→ **Given data**:

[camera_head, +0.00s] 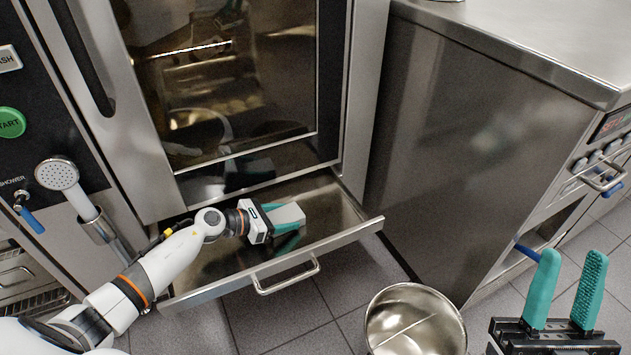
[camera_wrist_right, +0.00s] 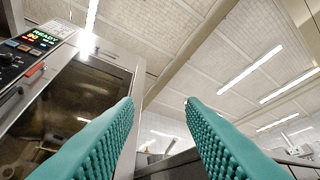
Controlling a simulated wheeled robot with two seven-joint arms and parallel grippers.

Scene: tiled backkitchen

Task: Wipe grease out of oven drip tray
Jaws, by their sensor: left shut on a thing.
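The drip tray (camera_head: 345,232) is a shallow metal drawer below the oven door, pulled out, with a bar handle on its front. My left gripper (camera_head: 282,224) reaches over the tray from the left and is shut on a pale grey block-like thing (camera_head: 289,214), in or just above the tray. I cannot tell whether the block touches the tray floor, and no grease stands out clearly. My right gripper (camera_head: 565,290) is at the lower right, teal fingers apart and pointing up, with nothing between them. Its open fingers also show in the right wrist view (camera_wrist_right: 160,110).
The oven (camera_head: 225,80) has a closed dark glass door above the tray. A shower head (camera_head: 62,176) hangs at its left. A round metal bin (camera_head: 413,322) stands on the tiled floor before the tray. A steel counter (camera_head: 470,150) stands at the right.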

→ **Directions for this task**: Print out the material word for word, omitting the pictures.

→ **Expected answer**:
[camera_head, +0.00s] 
[camera_wrist_right, +0.00s] 
Controlling a simulated wheeled robot with two seven-joint arms and parallel grippers.

Scene: tiled backkitchen

Task: Wipe grease out of oven drip tray
Jaws, by their sensor: left shut on a thing.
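The drip tray (camera_head: 345,232) is a shallow metal drawer below the oven door, pulled out, with a bar handle on its front. My left gripper (camera_head: 282,224) reaches over the tray from the left and is shut on a pale grey block-like thing (camera_head: 289,214), in or just above the tray. I cannot tell whether the block touches the tray floor, and no grease stands out clearly. My right gripper (camera_head: 565,290) is at the lower right, teal fingers apart and pointing up, with nothing between them. Its open fingers also show in the right wrist view (camera_wrist_right: 160,110).
The oven (camera_head: 225,80) has a closed dark glass door above the tray. A shower head (camera_head: 62,176) hangs at its left. A round metal bin (camera_head: 413,322) stands on the tiled floor before the tray. A steel counter (camera_head: 470,150) stands at the right.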

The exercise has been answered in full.